Transaction costs pose significant barriers to participation in public programs. We analyze how Social Security Disability Insurance (SSDI) application behavior was affected by iClaim, a 2009 innovation that streamlined the online application process. We use a difference‐in‐differences design to compare application rates before and after 2009 across counties with varying degrees of access to high‐speed internet. We estimate that counties with internet connectivity one standard‐deviation above the mean experienced a 1.6 percent increase in SSDI applications, and a 2.8 percent increase in appeals after the reform. We estimate that the increase in applications due to iClaim can explain 15 percent of the overall increase in applications between 2008 and 2011. Higher exposure to the online application led to a slightly larger increase in SSDI awards, meaning there was a small but significant increase in the overall award rate. Application rates increased the most in rural areas, while appeals and awards had more significant increases in urban areas. These results suggest that the online application reduced transaction costs to applicants, and the lower costs improved the overall targeting efficiency of the application process.

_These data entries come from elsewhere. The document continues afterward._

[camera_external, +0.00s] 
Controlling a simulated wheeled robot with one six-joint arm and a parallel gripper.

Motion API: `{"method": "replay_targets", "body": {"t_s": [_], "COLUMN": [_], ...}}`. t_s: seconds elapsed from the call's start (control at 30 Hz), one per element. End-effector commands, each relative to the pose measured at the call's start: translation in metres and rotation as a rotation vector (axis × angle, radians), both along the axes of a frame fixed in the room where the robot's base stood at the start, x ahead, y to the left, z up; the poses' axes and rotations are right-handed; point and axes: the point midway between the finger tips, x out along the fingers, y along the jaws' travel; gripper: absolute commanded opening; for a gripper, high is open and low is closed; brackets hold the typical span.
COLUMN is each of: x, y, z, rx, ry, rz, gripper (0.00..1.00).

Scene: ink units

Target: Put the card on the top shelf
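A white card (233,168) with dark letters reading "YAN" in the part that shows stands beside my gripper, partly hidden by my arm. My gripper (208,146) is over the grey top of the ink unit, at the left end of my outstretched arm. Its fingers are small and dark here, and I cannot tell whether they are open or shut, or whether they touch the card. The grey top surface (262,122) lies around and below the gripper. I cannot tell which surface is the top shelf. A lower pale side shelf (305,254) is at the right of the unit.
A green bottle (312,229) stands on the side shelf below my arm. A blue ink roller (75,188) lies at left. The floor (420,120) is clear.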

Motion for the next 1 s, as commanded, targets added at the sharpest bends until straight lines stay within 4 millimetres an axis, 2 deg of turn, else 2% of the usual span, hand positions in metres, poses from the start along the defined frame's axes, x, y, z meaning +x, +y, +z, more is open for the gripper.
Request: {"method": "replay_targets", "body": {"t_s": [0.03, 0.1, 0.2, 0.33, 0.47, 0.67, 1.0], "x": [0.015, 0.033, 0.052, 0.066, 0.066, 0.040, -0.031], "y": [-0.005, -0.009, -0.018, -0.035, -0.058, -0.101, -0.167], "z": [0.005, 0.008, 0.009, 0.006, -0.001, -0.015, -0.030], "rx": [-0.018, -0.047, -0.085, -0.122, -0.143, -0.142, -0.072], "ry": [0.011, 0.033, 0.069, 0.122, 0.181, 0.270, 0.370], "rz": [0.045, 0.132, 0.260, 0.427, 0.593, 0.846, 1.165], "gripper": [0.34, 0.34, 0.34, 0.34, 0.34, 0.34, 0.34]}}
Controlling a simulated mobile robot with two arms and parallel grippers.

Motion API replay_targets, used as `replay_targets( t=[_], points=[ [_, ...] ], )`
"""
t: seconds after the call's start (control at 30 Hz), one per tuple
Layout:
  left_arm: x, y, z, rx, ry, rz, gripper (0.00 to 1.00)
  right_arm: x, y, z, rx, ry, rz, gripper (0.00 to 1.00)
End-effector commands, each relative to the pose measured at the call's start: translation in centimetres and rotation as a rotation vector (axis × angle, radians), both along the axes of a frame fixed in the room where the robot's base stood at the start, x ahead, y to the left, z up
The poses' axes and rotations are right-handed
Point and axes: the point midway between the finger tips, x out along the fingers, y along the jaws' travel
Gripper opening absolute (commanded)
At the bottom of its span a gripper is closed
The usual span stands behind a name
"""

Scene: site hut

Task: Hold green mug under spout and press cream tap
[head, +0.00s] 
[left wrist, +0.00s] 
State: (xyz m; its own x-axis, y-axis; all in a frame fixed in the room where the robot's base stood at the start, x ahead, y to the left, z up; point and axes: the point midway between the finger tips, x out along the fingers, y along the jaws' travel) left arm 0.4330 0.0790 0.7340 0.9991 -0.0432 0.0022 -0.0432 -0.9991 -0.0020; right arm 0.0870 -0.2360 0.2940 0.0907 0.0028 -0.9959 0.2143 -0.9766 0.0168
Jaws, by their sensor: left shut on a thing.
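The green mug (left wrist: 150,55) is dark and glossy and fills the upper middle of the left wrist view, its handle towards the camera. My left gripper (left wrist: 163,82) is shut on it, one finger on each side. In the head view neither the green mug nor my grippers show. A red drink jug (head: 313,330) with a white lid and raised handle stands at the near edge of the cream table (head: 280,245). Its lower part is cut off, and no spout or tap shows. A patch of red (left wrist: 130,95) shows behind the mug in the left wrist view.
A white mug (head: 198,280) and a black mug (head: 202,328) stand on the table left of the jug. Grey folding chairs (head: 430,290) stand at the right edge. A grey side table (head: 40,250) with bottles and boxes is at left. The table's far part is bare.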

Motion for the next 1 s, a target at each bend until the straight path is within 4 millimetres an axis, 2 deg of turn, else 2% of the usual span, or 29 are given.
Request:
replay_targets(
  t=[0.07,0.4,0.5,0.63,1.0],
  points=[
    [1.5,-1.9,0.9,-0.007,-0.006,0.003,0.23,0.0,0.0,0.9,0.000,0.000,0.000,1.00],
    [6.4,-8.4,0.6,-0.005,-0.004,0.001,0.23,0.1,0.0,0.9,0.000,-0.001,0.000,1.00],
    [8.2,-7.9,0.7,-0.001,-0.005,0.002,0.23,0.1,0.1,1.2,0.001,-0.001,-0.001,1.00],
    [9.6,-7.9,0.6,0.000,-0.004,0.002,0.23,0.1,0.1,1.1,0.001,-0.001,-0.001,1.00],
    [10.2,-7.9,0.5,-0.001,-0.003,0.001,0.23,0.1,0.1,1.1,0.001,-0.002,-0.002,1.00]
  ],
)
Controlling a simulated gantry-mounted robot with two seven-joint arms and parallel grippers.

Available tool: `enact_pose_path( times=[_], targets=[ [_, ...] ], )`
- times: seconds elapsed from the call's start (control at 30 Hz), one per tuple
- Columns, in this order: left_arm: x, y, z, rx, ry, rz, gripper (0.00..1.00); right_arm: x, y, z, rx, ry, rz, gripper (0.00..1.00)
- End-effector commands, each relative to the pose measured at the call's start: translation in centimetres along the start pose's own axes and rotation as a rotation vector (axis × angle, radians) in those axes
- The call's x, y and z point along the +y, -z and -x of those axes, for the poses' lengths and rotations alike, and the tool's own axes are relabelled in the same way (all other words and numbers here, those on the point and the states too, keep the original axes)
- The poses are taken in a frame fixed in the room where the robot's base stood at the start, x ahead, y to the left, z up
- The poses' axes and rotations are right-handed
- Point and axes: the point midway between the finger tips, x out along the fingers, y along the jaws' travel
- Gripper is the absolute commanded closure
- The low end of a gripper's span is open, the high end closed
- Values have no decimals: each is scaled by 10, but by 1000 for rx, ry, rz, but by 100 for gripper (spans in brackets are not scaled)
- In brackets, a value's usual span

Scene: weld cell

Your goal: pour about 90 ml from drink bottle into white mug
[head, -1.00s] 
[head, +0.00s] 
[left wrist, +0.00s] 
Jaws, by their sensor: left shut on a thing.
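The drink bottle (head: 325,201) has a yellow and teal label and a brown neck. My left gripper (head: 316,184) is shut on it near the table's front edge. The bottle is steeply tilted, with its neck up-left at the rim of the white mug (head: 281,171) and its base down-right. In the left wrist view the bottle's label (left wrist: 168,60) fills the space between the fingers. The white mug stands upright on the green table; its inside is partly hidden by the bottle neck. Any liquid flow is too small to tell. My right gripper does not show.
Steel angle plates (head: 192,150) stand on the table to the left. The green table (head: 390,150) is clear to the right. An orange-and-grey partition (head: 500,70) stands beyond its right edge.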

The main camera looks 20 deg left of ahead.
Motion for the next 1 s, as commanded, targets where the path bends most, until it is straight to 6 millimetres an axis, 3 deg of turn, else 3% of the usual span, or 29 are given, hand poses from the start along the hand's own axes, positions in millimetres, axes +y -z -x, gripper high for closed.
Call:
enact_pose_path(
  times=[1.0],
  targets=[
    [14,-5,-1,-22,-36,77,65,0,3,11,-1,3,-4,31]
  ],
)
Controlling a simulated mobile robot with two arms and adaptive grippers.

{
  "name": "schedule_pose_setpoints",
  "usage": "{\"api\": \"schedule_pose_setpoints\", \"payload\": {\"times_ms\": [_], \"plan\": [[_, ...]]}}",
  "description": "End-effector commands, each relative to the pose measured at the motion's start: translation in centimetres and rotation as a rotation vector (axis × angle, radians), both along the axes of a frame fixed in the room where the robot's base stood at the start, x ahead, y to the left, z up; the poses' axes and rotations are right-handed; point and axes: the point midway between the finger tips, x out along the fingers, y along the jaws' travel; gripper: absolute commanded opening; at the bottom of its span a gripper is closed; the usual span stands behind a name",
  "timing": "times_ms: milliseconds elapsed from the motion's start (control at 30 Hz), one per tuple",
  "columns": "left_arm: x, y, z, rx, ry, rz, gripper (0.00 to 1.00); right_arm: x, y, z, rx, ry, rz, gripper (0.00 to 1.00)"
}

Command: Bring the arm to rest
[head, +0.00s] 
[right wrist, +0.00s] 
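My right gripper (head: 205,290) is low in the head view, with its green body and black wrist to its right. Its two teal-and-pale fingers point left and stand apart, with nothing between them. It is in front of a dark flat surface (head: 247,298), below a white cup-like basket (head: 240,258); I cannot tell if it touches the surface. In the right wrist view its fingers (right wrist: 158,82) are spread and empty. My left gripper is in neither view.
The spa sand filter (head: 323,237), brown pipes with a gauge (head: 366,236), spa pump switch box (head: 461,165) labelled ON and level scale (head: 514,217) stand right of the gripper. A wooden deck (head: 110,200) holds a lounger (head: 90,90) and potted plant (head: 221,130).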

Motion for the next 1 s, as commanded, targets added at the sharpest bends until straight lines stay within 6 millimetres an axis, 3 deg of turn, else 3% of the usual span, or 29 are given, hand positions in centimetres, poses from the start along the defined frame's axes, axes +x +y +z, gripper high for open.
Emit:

Unlucky Cohorts: Estimating the Long-term Effects of Entering the Labor Market in a Recession in Large Cross-sectional Data Sets
Hannes Schwandt & Till von Wachter
NBER Working Paper, October 2018

Abstract:

This paper studies the differential persistent effects of initial economic conditions for labor market entrants in the United States from 1976 to 2015 by education, gender, and race using labor force survey data. We find persistent earnings and wage reductions especially for less advantaged entrants that increases in government support only partly offset. We confirm the results are unaffected by selective migration and labor market entry by also using a double-weighted average unemployment rate at labor market entry for each birth cohort and state-of-birth cell based on average state migration rates and average cohort education rates from Census data.